What is asked: Repeat the full listing, word for word.

━━━ Entries supplied ━━━

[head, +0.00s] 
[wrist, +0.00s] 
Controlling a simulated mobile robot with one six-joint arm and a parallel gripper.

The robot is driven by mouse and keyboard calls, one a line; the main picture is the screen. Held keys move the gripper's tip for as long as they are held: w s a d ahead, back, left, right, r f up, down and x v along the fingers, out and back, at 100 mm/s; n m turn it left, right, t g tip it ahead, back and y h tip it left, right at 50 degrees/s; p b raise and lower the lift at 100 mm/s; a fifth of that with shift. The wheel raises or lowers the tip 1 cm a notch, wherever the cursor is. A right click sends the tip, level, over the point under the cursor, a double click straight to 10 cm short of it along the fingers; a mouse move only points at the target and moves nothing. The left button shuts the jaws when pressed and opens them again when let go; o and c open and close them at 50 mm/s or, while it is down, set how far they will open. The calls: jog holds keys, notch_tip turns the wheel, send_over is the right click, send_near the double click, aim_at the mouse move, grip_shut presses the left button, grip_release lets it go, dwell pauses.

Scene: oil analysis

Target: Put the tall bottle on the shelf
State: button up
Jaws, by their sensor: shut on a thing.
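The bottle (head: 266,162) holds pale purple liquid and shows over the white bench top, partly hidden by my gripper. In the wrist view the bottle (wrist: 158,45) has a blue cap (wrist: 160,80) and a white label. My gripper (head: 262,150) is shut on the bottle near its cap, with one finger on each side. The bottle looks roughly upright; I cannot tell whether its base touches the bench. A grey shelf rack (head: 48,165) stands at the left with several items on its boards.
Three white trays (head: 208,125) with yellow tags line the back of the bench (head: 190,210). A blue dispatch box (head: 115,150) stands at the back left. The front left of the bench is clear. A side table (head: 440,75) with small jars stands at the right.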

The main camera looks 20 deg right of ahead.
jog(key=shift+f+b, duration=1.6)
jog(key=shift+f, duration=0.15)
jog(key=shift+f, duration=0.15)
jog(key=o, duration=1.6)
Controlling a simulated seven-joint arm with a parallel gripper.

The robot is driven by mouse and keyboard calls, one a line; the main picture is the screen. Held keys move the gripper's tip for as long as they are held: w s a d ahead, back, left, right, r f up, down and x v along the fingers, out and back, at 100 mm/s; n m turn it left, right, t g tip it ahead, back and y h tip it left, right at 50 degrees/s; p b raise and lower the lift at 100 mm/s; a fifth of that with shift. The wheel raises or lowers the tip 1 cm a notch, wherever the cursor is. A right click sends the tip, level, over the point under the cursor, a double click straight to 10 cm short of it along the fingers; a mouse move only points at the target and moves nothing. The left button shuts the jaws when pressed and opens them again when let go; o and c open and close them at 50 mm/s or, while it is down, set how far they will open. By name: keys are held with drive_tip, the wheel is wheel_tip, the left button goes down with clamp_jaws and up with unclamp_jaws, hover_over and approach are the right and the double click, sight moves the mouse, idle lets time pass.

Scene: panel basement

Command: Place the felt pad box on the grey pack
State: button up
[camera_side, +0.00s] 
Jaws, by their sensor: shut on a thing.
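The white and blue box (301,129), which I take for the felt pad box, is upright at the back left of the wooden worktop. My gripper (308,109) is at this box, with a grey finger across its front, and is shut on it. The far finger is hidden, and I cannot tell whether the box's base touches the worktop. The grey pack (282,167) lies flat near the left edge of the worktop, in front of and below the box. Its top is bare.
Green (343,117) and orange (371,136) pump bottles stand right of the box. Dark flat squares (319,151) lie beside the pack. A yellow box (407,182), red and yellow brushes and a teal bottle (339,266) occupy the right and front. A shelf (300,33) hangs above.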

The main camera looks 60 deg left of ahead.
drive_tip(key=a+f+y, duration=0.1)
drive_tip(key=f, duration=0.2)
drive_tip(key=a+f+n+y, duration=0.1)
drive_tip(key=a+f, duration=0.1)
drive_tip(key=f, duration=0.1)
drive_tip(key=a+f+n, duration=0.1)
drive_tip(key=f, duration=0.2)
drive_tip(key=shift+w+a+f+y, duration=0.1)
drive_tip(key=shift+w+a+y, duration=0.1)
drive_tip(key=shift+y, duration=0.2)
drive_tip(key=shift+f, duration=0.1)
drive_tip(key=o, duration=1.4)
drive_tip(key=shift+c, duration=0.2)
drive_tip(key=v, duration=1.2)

━━━

Result below:
[head, +0.00s] 
[wrist, +0.00s] 
Controlling a simulated mobile robot with one six-joint arm and a parallel gripper.

The robot is driven by mouse and keyboard calls, one a line; the main picture is the screen. Held keys move the gripper's tip for as long as they are held: w s a d ahead, back, left, right, r f up, down and x v along the fingers, out and back, at 100 mm/s; n m turn it left, right, t g tip it ahead, back and y h tip it left, right at 50 degrees/s; p b raise and lower the lift at 100 mm/s; a fifth of that with shift. The wheel raises or lowers the tip 1 cm a notch, wherever the cursor is. A right click sends the tip, level, over the point under the cursor, a double click straight to 10 cm short of it along the fingers; a mouse move only points at the target and moves nothing. The left button shuts the jaws when pressed and opens them again when let go; o and c open and close them at 50 mm/s or, while it is down, set how far they will open. The calls: jog holds keys, notch_tip turns the wheel, send_over is the right click, send_near the double click, aim_at the mouse move, grip_shut presses the left button, grip_release lets it go, dwell pauses.

Scene: oil analysis

Target: Put the tall bottle on the shelf
State: button up
Jaws, by their sensor: shut on a thing.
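The bottle (head: 266,162) holds pale purple liquid and shows over the white bench top, partly hidden by my gripper. In the wrist view the bottle (wrist: 158,45) has a blue cap (wrist: 160,80) and a white label. My gripper (head: 262,150) is shut on the bottle near its cap, with one finger on each side. The bottle looks roughly upright; I cannot tell whether its base touches the bench. A grey shelf rack (head: 48,165) stands at the left with several items on its boards.
Three white trays (head: 208,125) with yellow tags line the back of the bench (head: 190,210). A blue dispatch box (head: 115,150) stands at the back left. The front left of the bench is clear. A side table (head: 440,75) with small jars stands at the right.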

The main camera looks 20 deg right of ahead.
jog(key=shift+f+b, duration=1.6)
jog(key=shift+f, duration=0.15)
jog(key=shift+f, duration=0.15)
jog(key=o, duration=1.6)
Controlling a simulated seven-joint arm with a parallel gripper.

The robot is driven by mouse and keyboard calls, one a line; the main picture is the screen. Held keys move the gripper's tip for as long as they are held: w s a d ahead, back, left, right, r f up, down and x v along the fingers, out and back, at 100 mm/s; n m turn it left, right, t g tip it ahead, back and y h tip it left, right at 50 degrees/s; p b raise and lower the lift at 100 mm/s; a fifth of that with shift. The wheel raises or lowers the tip 1 cm a notch, wherever the cursor is. A right click sends the tip, level, over the point under the cursor, a double click straight to 10 cm short of it along the fingers; a mouse move only points at the target and moves nothing. The left button shuts the jaws when pressed and opens them again when let go; o and c open and close them at 50 mm/s or, while it is down, set how far they will open. By name: keys are held with drive_tip, the wheel is wheel_tip, the left button goes down with clamp_jaws and up with unclamp_jaws, hover_over and approach are the right and the double click, sight moves the mouse, idle lets time pass.

Scene: panel basement

Command: Place the felt pad box on the grey pack
State: button up
[camera_side, +0.00s] 
Jaws, by their sensor: shut on a thing.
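The white and blue box (301,129), which I take for the felt pad box, is upright at the back left of the wooden worktop. My gripper (308,109) is at this box, with a grey finger across its front, and is shut on it. The far finger is hidden, and I cannot tell whether the box's base touches the worktop. The grey pack (282,167) lies flat near the left edge of the worktop, in front of and below the box. Its top is bare.
Green (343,117) and orange (371,136) pump bottles stand right of the box. Dark flat squares (319,151) lie beside the pack. A yellow box (407,182), red and yellow brushes and a teal bottle (339,266) occupy the right and front. A shelf (300,33) hangs above.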

The main camera looks 60 deg left of ahead.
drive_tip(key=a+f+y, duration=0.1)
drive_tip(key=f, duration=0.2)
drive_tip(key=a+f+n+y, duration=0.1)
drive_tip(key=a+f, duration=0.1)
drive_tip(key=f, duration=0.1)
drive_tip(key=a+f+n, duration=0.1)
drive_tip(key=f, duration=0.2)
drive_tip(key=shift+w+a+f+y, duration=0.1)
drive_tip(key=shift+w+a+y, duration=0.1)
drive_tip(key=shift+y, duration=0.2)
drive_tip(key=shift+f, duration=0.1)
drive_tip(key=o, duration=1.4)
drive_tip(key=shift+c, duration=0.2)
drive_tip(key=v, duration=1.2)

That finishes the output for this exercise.